On what was a night of humiliation for his party, an ironic $929 detail during Scott Morrison's concession speech was not lost on viewers.
The night was characterised by a rejection of the two major parties as the Liberal Party vote collapsed under the weight of Mr Morrison's unpopularity and inaction on key issues such as climate and integrity.
In its place was a 'teal' tidal wave of independent, female candidates that have gutted the Liberal heartland.
As the outgoing PM admitted defeat and addressed supporters late on Saturday night, many noticed what his wife Jenny was wearing – a $929 almost teal-coloured dress by Carla Zampatti called 'Celebration'.
While it was far from a celebration, that's not the irony.
The daughter of the iconic fashion designer Carla Zampatti is Allegra Spender, one of the teal independents who snatched the Liberal seat of Wentworth in Sydney's affluent eastern suburbs.
In one of the stories of the night, Mr Morrison's much talked about woman problem, came back to bite him. In a big way.
As one political commentator put it: "The moderate wing has been decimated. Jewels in the Liberal crown – Kooyong, North Sydney, Goldstein, Higgins, Curtin, Mackellar – have fallen."
All taken by women. And all but one were independent, including the toppling of the sitting treasurer and deputy leader of the Liberal Party.
Liberal Senator Jane Hume on an election broadcast admitted she had "boycotted [wearing] Carla Zampatti the entire campaign."
Jenny Morrison's choice of dress would not have been an accident. Whatever it was meant to signal, it was certainly a fitting choice on a night that saw one of the most substantial realignments in Australian politics in a generation.
Jenny Morrison wearing a handmaiden’s tale inspired pastel teal Carla Zampatti frock to Scomo’s concession speech is 18 levels of head fck. IYKYK
— Em Rusciano (@EmRusciano) May 21, 2022
Scott Morrison's 'real low in Australian politics' failed
One of the most high-profile women of the Liberal Party this decade and former Foreign Minister Julie Bishop, did not mince her words on Saturday night about what led to Mr Morrison's demise.
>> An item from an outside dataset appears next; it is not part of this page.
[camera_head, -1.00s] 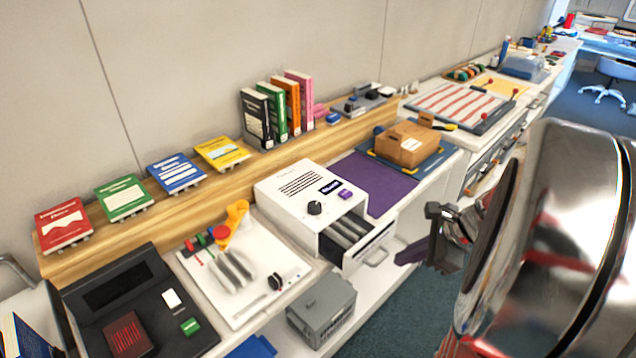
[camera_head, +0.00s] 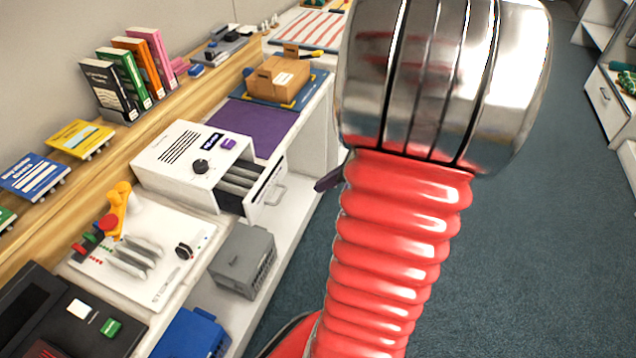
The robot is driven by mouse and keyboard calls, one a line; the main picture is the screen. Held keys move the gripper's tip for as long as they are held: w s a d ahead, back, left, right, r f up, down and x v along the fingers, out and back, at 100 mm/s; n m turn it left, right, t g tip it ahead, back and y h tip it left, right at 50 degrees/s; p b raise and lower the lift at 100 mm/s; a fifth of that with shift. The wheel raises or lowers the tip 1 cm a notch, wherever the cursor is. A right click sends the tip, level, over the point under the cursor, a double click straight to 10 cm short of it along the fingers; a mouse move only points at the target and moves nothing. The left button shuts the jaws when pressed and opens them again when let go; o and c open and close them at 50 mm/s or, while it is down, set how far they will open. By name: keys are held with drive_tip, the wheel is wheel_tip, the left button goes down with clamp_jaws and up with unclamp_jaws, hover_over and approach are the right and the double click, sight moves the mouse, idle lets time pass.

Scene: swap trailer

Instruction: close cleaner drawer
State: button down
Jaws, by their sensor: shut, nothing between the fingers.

"So many Liberal women told me they did not see their concerns, their interests reflected in the party that was led by Scott Morrison and in Coalition with Barnaby Joyce. They just didn't see them as having any empathy for the concerns of women," she said.
But it was a controversial election campaign tactic deployed by Mr Morrison that also drew heat in the wash-up on Saturday night.
Mr Morrison's "captain's pick" of Katherine Deves who espoused anti-trans views was considered by many as a ploy to start a culture war in an attempt to dogwhistle to religious and more conservative voters in the outer suburbs that Mr Morrison was targeting.
ABC commentator Annabel Crabb said the "real low" had failed.
"One thing I think history will record about this campaign and I hope there are lessons learned from it, is the invocation of a divisive issue like trans women in sport, specifically as a means to try and harvest support in various areas around Australia, not only is just a real low point in our politics, but seems to have failed absolutely," she said.
Liberal Senator Simon Birmingham who was also on the panel was grilled on whether it was a tactic by Mr Morrison.
Deves copped a 6% swing against the Liberal party in Warringah, on top of the 12% swing against Abbott in 2019.
— Finbar O'Mallon (@finbaromallon) May 22, 2022
"I think there was a fair bit of incompetence and I'm tempted to use other words," he said.
The anti-trans issue she pushed "may have been part of the view of some in selecting her," he said.
"The way she had framed those issues I suspect was not fully appreciated when she was selected."